UN staff are expected to make an unprecedented vote of no confidence in Secretary-General Kofi Annan, union sources say, after a series of scandals tainted his term in charge of the world body. The UN staff union, in what officials said was the first vote of its kind in the almost 60-year history of the United Nations, was set to approve a resolution withdrawing support for Annan and senior UN management. Annan has been in the line of fire over a series of scandals including controversy about a UN aid program that investigators say allowed deposed Iraqi dictator Saddam Hussein to embezzle billions of dollars.
Okay, but this kind of news will eventually be found all over the mainstream press. Why are we reporting it? Well apparently the oil for food scandal wasn’t the straw that broke the camel’s back.
Staffers said the trigger for the no-confidence measure was an announcement this week that Annan had pardoned the UN’s top oversight official, who was facing allegations of favouritism and sexual harassment.
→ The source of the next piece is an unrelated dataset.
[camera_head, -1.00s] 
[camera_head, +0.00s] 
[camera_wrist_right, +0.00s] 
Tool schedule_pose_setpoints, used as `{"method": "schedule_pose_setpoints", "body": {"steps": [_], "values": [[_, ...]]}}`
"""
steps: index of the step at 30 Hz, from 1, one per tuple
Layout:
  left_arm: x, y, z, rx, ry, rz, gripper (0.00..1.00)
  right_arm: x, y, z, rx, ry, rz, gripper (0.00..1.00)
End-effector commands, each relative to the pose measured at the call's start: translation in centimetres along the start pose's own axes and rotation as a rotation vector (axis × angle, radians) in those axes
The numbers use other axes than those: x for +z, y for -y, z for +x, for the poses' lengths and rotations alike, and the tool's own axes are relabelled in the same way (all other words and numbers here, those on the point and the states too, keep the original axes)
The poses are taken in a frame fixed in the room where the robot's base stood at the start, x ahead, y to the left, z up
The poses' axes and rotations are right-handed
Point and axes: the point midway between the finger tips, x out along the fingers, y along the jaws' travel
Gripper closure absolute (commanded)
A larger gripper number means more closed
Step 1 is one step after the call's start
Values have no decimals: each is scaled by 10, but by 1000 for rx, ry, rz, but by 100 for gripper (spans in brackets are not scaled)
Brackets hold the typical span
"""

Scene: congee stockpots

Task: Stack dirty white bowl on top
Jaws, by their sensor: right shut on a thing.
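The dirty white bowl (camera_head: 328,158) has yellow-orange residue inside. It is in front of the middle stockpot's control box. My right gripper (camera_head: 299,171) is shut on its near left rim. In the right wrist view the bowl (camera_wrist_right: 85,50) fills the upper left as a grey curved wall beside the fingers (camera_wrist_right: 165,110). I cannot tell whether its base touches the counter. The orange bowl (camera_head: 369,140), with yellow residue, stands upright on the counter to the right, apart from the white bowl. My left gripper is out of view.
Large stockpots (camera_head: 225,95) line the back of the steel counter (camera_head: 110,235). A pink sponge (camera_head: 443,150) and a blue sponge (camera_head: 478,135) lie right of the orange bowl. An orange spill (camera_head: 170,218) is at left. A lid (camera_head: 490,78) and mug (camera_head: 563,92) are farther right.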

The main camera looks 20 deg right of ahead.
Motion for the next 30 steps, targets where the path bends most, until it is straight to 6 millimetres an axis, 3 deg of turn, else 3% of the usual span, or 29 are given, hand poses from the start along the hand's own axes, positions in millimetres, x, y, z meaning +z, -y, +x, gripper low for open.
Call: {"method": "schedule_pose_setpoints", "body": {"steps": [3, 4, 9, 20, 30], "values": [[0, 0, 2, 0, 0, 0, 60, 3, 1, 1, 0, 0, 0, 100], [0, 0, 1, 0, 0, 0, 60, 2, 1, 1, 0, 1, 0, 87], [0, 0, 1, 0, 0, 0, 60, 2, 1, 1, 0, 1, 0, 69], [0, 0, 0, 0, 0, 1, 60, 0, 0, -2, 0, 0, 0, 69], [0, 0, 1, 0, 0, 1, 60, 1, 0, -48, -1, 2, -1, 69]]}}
The union had requested a formal probe into the official, Dileep Nair, after employees accused him of harassing staff and violating UN rules on the hiring and promotion of workers.
Dileep Nair is an official from Singapore who denies any wrongdoing of course. The U.N. workers aren’t buying it though, and haven’t forgotten previous things they were upset about.
Staffers who asked not to be named, afraid that speaking out could damage their future in the United Nations, said the Nair decision was an example of corruption by Annan and his senior staff. They noted that Riza [Iqbal Riza, Annan’s chief o staff], UN undersecretary general for information Shashi Tharoor [see previous post] and other top officials had served directly under Annan at least since 1994, when he was head of UN peacekeeping operations.
At the time, the United Nations was widely criticized for failing to stop the Rwanda genocide that left 800,000 people dead, even though UN peacekeepers were on the ground — a catastrophe for which Annan has publicly apologized.